Ancak AKP durmuyor. Sürekli yeni yollar deniyor. Üniversitelileri tutuklamalarla sindirmeyi denediler. Toplumun AKP’ye karşı direnen bütün kesimlerini hedef alan AKP yargısı üniversitelileri de hedef aldı. Yüzlerce öğrenci, sadece AKP’ye karşı çıktıkları için tutuklandı. Ama bu yetmedi. Üniversitelileri sindiremediler. 

“Her üniversiteye bir cami” ,“dindar ve kindar nesiller istiyoruz” dediler. Üniversiteleri gericilik eliyle teslim almaya çalıştılar. Gericilik eliyle kendilerine biat eden bir nesil yaratmaya çalıştılar. Üniversitelerde bu maya da tutmadı. 

Üniversiteleri Suriye’ye yönelik savaş çığırtkanlıklarının bir parçası haline getirmek istediler. Birçok ilde üniversite yurtlarını Özgür Suriye Ordusu militanlarına açtılar. Üniversitelerde savaş yanlısı konferanslar düzenlediler. Yalanlarıyla bizleri Suriye halkına karşı kışkırtmaya, tezkereleriyle yalanlarının peşinden koşturmaya çalışıyorlar. Türkiye’de Kürt halkına yönelik politikalarında yaptıkları yetmezmiş gibi bir de Suriye’deki Kürtlere el atıyorlar. Kürt ve Alevi düşmanlığını yükselterek insanları Suriye’ye yönelik bir savaşa ikna etmeye çalışıyorlar. Ne yapsalar tutmuyor, gençlik bu haksız ve kirli savaşa ikna olmuyor. 

Harçları kaldırarak gençliğin ağzına bir parmak bal çalmaya çalıştılar. Üniversiteli gençliğin yıllarca YÖK’e karşı verdiği parasız eğitim mücadelesini bir hamleyle unutturabileceklerini sandılar. Ancak, kimseyi parasız eğitim istediklerine inandıramadılar. İkinci öğretim harçlarını kaldırmamaları, AKP döneminde vakıf üniversitelerinin sayısında patlama yaşanması bu konuda samimi olmadıklarını gösteriyordu. Parasız eğitim konusunda samimi olmayanların piyasacılık konusunda samimi olduğu birçok üniversitede yemekhanelere yapılan zamlarla ortaya çıktı. 
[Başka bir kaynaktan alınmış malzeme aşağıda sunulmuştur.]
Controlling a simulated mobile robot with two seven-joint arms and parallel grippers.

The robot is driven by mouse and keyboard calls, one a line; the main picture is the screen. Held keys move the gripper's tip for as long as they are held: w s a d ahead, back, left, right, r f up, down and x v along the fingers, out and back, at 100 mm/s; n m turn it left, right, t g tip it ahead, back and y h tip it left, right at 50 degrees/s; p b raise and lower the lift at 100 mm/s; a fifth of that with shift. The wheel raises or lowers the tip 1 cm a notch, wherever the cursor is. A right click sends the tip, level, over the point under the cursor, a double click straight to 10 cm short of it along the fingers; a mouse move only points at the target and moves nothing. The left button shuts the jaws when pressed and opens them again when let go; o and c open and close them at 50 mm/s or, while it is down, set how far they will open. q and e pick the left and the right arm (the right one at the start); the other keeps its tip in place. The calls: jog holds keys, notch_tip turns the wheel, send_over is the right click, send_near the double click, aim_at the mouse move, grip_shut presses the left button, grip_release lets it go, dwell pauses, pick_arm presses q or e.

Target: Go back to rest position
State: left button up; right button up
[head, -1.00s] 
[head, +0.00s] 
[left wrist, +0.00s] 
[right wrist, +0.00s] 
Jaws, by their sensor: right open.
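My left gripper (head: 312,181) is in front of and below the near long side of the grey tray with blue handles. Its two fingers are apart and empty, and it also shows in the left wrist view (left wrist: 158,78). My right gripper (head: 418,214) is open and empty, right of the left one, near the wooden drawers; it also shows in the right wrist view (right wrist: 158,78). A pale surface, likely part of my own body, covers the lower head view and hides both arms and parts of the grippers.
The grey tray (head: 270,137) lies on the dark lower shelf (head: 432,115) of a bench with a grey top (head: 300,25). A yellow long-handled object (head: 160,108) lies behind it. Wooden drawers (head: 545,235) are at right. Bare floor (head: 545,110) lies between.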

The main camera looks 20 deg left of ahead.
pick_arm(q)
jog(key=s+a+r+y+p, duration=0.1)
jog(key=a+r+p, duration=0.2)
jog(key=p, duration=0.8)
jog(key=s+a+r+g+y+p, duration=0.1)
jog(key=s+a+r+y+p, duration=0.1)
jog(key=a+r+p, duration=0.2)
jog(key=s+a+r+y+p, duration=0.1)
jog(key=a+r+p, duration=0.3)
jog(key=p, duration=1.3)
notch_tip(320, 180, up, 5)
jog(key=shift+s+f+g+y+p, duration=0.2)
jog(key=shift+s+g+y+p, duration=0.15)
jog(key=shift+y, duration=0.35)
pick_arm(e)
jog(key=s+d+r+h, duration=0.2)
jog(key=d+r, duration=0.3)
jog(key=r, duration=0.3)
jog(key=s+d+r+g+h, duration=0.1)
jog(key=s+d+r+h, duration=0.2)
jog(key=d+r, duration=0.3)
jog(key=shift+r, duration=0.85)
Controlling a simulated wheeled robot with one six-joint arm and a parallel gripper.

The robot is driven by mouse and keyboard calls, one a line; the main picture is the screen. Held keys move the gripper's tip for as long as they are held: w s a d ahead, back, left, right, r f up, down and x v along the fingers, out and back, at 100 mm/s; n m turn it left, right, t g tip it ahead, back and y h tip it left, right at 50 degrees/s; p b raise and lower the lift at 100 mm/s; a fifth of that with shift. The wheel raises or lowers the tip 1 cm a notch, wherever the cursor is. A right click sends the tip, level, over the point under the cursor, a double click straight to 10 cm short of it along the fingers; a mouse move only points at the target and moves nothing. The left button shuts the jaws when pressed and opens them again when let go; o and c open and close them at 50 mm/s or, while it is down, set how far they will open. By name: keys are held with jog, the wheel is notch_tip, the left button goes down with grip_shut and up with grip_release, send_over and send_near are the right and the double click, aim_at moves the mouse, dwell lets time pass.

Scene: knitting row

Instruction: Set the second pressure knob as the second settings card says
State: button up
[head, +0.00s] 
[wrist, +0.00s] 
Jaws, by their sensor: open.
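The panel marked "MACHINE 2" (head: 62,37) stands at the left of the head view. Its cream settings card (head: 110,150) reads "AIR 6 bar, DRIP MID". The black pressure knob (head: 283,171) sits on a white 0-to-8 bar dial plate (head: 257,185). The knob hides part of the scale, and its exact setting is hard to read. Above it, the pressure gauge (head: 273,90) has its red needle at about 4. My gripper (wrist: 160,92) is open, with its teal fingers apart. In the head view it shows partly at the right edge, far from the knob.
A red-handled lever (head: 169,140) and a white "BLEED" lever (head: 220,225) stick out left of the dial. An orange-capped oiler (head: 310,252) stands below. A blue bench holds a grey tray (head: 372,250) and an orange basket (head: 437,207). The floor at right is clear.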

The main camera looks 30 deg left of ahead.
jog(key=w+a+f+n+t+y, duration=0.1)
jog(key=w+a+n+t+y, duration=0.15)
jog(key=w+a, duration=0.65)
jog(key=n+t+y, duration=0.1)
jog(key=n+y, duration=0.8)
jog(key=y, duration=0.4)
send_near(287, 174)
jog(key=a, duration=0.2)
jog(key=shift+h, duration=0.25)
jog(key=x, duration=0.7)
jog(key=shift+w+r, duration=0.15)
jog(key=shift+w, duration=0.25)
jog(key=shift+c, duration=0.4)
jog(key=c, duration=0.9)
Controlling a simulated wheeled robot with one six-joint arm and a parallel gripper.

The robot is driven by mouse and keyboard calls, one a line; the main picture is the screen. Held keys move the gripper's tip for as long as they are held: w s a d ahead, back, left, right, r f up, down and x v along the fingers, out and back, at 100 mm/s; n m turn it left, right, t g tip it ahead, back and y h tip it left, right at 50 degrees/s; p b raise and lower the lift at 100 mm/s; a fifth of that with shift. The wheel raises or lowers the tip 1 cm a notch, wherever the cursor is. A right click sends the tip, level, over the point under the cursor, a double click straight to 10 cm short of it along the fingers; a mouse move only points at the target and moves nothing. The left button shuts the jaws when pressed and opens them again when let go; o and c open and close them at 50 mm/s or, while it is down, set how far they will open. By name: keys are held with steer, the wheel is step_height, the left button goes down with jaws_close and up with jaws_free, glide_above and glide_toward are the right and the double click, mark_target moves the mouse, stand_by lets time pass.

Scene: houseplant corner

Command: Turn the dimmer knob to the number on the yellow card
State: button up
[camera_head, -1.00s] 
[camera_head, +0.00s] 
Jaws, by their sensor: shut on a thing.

Ellerinde meşruiyetini yitirmiş bir disiplin yönetmeliği vardı. “Üniversitelerde siyaset serbest olacak” deyip yeni disiplin yönetmelikleri yazdılar. Aslında yalnızca daha uygulanabilir bir disiplin yönetmeliği istedikleri hızla açığa çıktı. 

Şimdi de özel üniversitelerin önünü açacak, yurtdışındaki üniversitelerin Türkiye’de kampus kurmasına olanak sağlayacak, üniversiteleri tamamen piyasanın güdümüne sokacak yeni bir YÖK yönetmeliğinden bahsediyorlar. Mütevelli heyetlerini üniversite konseyi diye yedirip üniversitelilere söz hakkı tanımazken patronlara üniversite yönettirmeye çabalıyorlar, adına da demokrasi diyorlar. Bologna süreci adı verilen neoliberal dönüşümünün üniversitelerdeki bayraktarlığını yapmaya çalışıyorlar. 50/d yasasıyla üniversitelerde asistanları güvencesiz kılmaya çalışıyorlar. Bir de yaptıklarına reform deyip destek bekliyorlar. İstedikleri kadar çabalasınlar kaybetmeye mahkumlar. 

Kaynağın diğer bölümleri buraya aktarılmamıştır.